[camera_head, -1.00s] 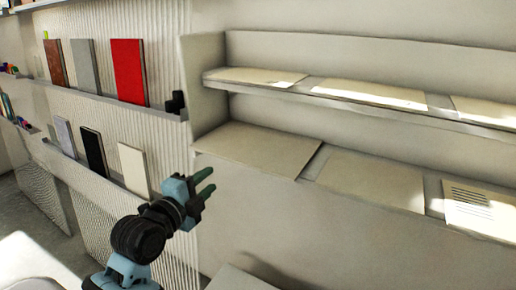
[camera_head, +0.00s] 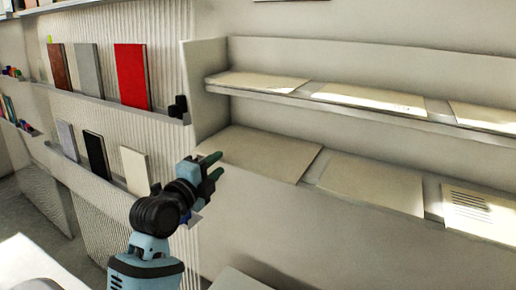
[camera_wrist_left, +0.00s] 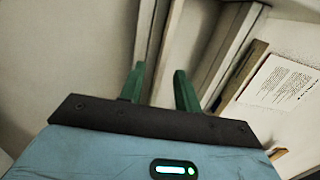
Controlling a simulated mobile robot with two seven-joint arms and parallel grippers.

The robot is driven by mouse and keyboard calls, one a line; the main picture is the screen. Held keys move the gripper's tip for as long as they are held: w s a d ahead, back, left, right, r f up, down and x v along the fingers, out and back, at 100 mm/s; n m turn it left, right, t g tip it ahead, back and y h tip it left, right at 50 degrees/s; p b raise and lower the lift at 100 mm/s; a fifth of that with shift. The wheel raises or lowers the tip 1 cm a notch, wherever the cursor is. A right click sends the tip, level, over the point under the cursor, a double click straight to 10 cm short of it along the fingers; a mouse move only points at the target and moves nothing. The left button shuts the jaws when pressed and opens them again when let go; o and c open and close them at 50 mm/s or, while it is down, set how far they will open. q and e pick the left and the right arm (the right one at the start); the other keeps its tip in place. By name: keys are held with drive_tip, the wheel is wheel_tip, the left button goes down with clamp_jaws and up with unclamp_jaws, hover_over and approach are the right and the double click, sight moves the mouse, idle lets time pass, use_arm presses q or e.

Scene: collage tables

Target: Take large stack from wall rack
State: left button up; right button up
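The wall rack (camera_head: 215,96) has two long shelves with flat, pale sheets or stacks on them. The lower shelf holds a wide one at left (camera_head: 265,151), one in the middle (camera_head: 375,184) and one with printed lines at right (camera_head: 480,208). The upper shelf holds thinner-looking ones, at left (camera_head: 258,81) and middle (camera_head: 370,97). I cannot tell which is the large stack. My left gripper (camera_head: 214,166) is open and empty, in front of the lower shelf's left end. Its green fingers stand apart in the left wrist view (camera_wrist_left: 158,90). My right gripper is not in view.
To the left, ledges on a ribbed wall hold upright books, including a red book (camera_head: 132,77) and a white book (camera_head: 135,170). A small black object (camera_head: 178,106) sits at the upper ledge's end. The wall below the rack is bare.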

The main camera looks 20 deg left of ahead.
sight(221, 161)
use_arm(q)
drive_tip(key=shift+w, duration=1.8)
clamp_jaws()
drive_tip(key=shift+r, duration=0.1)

**WHAT YOU ARE ASKED TO DO**. Leave out the pictures and restate, word for word, the lines from the top of the data through the line containing "Controlling a simulated", both included.

**RESULT OF THIS EXERCISE**.
[camera_head, -1.00s] 
[camera_head, +0.00s] 
[camera_wrist_left, +0.00s] 
Controlling a simulated mobile robot with two seven-joint arms and parallel grippers.

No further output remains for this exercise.